WHAT YOU HAVE TO DO: Tell how many lines carry the word "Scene"; the reply is the number and nothing else.

::: STORED RECORDS :::

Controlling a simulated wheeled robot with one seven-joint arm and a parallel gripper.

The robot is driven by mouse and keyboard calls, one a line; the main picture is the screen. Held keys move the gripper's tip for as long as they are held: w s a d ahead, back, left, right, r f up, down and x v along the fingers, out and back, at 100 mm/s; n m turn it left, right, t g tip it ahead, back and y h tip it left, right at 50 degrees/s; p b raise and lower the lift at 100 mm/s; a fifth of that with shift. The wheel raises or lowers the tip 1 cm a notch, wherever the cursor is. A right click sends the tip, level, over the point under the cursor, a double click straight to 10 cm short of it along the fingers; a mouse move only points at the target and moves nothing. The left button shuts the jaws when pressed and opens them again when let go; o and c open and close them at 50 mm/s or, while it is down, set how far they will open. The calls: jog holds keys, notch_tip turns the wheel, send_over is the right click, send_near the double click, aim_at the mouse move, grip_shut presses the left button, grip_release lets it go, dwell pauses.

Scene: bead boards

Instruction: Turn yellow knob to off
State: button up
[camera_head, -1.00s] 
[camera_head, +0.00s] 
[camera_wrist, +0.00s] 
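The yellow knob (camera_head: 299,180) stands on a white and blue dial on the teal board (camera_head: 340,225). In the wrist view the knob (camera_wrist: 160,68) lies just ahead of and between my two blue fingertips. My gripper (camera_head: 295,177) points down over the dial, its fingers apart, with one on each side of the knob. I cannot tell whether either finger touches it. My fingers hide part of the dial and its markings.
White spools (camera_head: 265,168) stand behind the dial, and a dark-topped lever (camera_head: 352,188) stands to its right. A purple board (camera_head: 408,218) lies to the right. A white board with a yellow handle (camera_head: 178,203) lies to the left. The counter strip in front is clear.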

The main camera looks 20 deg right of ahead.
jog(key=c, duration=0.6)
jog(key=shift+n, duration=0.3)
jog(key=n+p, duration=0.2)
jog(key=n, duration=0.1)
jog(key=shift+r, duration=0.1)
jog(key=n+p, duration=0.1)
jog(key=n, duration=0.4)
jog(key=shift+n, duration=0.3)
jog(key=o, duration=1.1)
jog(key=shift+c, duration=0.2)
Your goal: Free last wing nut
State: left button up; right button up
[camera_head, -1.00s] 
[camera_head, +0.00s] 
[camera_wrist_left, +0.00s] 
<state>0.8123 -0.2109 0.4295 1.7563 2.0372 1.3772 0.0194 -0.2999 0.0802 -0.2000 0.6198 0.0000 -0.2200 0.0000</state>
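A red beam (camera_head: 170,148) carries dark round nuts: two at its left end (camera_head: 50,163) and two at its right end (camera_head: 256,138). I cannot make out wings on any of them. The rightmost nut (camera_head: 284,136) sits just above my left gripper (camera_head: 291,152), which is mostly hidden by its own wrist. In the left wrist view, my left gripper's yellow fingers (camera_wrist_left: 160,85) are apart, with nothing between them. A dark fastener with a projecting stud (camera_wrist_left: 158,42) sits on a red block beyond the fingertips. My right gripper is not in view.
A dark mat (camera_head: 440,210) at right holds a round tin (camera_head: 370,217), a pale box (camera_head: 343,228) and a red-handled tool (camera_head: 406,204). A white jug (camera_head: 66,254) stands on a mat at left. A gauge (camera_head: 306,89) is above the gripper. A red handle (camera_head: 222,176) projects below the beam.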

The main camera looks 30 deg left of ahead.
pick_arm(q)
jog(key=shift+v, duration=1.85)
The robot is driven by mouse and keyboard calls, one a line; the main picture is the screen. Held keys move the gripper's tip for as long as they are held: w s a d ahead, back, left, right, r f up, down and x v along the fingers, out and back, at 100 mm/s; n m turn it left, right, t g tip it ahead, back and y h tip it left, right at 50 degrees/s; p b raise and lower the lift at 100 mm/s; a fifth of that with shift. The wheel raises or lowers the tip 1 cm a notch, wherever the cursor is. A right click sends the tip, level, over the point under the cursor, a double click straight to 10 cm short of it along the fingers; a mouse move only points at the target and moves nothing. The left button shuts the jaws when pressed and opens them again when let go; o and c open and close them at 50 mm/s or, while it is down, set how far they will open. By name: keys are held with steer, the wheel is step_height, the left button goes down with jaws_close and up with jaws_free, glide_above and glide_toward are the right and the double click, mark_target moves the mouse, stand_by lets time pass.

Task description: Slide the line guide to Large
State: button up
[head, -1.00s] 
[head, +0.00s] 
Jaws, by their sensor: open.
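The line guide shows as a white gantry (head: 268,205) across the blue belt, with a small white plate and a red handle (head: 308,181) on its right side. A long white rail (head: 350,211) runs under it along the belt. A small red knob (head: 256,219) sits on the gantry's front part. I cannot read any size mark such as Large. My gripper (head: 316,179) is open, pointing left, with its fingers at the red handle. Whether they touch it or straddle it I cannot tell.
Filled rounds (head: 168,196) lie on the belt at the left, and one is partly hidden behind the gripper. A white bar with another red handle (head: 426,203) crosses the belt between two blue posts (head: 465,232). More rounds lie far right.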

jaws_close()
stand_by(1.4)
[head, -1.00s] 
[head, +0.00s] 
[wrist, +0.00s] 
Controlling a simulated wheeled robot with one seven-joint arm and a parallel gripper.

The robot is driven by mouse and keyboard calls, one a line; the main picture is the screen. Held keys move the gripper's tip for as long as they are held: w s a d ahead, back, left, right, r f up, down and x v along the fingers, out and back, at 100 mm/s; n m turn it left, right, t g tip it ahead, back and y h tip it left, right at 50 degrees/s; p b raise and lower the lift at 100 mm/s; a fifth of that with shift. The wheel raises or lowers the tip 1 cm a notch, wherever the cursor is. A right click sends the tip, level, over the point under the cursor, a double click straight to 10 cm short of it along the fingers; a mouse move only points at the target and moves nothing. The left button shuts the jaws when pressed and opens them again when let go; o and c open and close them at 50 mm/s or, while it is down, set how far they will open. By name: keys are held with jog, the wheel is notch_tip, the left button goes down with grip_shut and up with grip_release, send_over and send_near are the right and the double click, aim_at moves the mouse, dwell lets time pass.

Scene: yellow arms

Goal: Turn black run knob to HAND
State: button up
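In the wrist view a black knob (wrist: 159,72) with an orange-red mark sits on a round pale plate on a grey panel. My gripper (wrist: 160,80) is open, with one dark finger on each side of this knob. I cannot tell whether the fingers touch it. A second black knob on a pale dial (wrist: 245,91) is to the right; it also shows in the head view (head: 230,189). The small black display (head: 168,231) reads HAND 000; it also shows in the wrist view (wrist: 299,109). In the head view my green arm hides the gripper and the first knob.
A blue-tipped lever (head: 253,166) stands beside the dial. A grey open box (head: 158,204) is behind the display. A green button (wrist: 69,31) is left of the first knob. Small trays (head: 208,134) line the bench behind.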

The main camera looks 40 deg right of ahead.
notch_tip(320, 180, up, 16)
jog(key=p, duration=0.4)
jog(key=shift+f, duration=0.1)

:::

FINISHED ANSWER: 2